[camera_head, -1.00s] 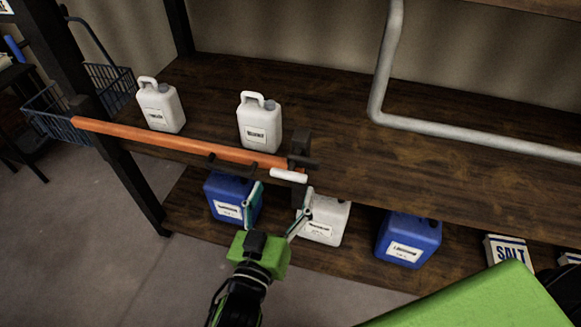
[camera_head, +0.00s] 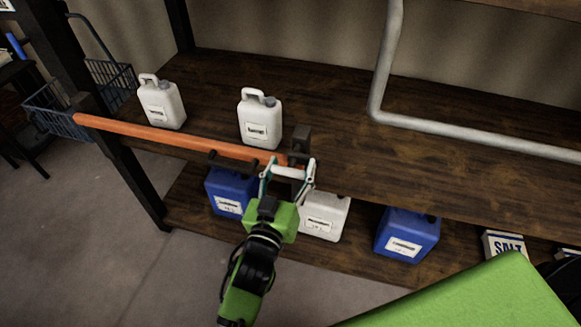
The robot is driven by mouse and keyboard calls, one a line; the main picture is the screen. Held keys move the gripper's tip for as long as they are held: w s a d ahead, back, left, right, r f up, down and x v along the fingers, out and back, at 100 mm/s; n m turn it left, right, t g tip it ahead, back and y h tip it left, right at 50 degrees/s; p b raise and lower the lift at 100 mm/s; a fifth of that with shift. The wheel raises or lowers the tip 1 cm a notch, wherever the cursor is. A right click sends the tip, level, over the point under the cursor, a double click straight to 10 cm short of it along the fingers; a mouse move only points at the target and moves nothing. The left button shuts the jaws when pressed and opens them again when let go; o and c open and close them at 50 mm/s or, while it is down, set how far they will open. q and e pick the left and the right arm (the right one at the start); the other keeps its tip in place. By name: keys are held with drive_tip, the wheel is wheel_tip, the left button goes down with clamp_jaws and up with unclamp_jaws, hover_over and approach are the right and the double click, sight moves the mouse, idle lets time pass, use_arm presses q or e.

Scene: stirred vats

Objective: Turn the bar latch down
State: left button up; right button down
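An orange bar (camera_head: 180,137) runs along the front edge of the upper shelf, from the left post to a dark bracket (camera_head: 300,139). At its right end is a short white handle (camera_head: 290,172), lying about level. My left gripper (camera_head: 289,172) is at the handle, with one finger near each end of it. The fingers are spread apart. I cannot tell whether they touch the handle. The gripper partly hides the handle's ends and the latch parts behind. My right gripper is not in view.
Two white jugs (camera_head: 161,103) (camera_head: 259,120) stand on the upper shelf (camera_head: 330,95) behind the bar. Below are blue canisters (camera_head: 229,190) (camera_head: 407,235), a white canister (camera_head: 324,217) and a salt box (camera_head: 505,244). A grey pipe (camera_head: 381,75) is at the right.

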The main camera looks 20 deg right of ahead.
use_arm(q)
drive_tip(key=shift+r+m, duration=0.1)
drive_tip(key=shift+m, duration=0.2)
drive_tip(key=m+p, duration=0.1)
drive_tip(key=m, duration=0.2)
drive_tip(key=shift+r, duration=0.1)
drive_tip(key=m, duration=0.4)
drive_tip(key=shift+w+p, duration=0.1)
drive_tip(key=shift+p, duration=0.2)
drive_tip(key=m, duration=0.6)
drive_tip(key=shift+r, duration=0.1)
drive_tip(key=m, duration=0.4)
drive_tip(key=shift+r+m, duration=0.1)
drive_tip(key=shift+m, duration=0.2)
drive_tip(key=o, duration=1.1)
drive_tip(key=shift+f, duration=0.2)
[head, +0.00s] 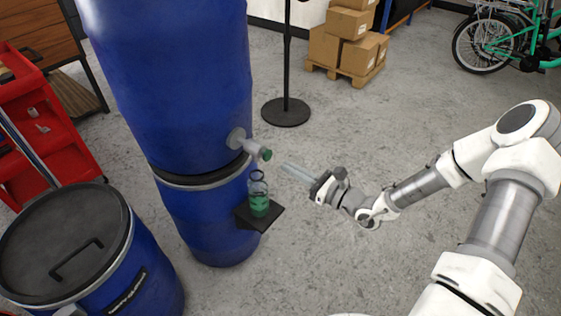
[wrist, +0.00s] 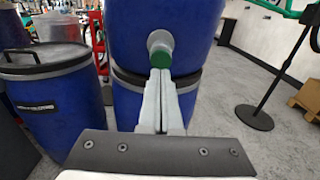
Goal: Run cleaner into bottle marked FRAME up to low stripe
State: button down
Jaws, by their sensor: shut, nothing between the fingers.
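A tall blue drum (head: 175,75) stands on a second blue drum (head: 212,215). A grey tap with a green knob (head: 265,154) sticks out of its side; it also shows in the wrist view (wrist: 160,57). A clear bottle (head: 258,196) with green liquid in its lower part stands upright on a small black shelf (head: 270,218) under the tap. I cannot read its label or make out its stripes. My gripper (head: 285,168) is shut and empty, to the right of the knob and apart from it. In the wrist view its fingers (wrist: 160,75) point at the knob. The bottle is hidden there.
A blue drum with a black lid (head: 65,240) stands at the lower left, near a red cart (head: 45,125). A black post on a round base (head: 286,111) and boxes on a pallet (head: 345,75) stand behind. The floor right of the shelf is clear.

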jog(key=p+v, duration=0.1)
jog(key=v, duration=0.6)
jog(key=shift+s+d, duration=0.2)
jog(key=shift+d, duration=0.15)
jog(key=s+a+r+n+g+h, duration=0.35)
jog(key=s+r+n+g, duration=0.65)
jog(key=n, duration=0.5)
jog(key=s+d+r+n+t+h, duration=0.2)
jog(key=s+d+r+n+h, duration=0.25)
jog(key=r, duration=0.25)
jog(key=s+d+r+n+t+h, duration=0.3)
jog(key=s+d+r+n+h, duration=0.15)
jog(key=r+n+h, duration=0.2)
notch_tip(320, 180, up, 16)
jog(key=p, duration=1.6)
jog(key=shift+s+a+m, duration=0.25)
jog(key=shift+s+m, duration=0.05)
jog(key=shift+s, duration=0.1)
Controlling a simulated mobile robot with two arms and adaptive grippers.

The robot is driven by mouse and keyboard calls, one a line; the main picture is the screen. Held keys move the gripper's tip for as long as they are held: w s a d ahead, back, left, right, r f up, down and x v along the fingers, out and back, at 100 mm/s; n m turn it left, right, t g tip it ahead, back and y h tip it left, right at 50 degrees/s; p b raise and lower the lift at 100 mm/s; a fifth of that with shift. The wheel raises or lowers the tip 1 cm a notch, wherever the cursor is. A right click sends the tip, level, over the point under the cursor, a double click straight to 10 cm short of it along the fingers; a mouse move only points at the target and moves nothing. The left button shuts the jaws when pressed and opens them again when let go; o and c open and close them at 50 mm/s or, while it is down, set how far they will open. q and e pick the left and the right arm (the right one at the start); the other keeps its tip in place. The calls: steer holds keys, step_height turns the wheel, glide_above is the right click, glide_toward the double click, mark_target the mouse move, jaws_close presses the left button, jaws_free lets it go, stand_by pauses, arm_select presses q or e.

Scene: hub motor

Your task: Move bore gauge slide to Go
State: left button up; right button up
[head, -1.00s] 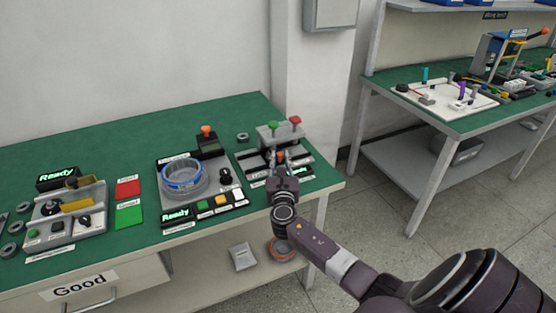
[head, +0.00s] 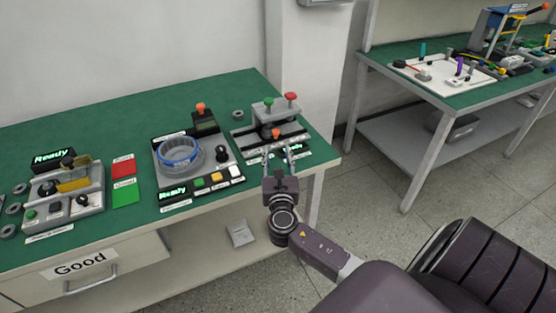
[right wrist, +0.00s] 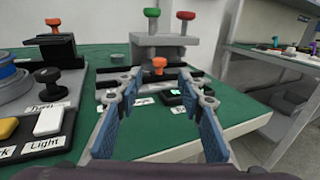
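The bore gauge (head: 268,113) is a grey fixture with a green and a red knob on top, at the right end of the green bench. Its slide has an orange knob (head: 276,133) at the front. The gauge also shows in the right wrist view (right wrist: 160,42), with the orange knob (right wrist: 158,65) ahead of my fingers. My right gripper (head: 279,154) is open and empty, in front of the orange knob and apart from it. Its two fingers (right wrist: 158,88) stand wide apart. The labels by the slide are too small to read. My left gripper is out of view.
A station with a blue ring (head: 180,153) and buttons stands left of the gauge. Further left are red (head: 123,165) and green (head: 125,191) pads and another "Ready" fixture (head: 62,195). Floor separates this bench from a second bench (head: 450,101).

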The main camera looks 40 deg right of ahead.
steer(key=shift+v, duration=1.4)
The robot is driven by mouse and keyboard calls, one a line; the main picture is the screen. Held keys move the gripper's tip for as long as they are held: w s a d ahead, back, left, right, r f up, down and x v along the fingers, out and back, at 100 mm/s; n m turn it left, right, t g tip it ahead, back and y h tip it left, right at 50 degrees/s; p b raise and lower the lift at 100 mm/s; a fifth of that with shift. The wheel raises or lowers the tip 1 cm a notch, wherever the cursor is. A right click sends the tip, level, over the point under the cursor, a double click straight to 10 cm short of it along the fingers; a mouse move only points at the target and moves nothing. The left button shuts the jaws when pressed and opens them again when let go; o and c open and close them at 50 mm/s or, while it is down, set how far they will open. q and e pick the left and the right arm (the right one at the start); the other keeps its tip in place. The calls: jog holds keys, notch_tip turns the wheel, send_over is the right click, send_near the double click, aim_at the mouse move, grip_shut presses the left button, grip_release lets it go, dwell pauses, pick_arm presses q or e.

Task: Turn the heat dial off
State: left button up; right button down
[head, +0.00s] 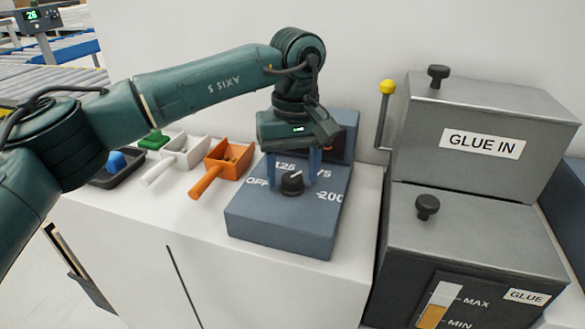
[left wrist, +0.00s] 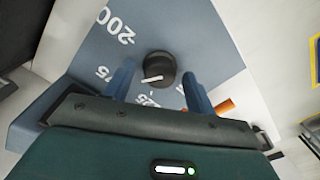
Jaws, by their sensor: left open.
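The heat dial (head: 292,182) is a round black knob with a white pointer line, on top of a blue-grey control box (head: 280,225). Labels OFF, 125, 175 and 200 ring it. In the left wrist view the dial (left wrist: 160,65) has its pointer toward the side between the 125 and 175 labels, away from OFF. My left gripper (head: 293,172) is above the box, pointing down, with blue fingers apart. In the left wrist view its fingers (left wrist: 158,82) stand either side of the dial with gaps; I see no contact. My right gripper is not in view.
An orange scoop (head: 222,168), a white scoop (head: 177,160) and a black tray (head: 118,168) lie left of the box on the white counter (head: 190,225). A grey GLUE IN machine (head: 480,130) with black knobs and a yellow-tipped lever (head: 386,100) stands at right.

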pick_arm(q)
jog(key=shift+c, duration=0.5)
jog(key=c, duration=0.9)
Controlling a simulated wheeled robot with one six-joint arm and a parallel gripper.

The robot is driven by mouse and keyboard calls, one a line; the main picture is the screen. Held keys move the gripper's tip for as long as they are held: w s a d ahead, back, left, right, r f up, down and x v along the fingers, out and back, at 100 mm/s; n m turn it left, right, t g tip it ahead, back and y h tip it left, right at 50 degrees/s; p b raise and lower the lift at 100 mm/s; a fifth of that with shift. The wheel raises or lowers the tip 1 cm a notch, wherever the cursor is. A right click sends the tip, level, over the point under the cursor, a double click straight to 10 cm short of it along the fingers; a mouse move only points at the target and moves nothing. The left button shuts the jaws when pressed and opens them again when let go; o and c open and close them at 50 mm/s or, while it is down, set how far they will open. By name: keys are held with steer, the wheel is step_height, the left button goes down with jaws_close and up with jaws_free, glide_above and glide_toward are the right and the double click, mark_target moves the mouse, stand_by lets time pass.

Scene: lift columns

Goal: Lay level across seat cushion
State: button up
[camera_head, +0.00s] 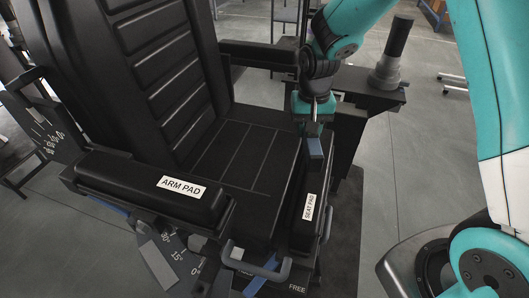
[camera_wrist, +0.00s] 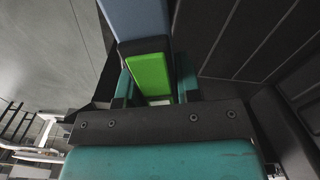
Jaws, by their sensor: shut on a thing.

→ **GOAL OF THE EXERCISE**
Identify which lines contain the word "Controlling" and copy each one.

→ **PROBLEM SOLUTION**
Controlling a simulated mobile robot with two arms and adaptive grippers.
Controlling a simulated wheeled robot with one six-joint arm and a parallel gripper.

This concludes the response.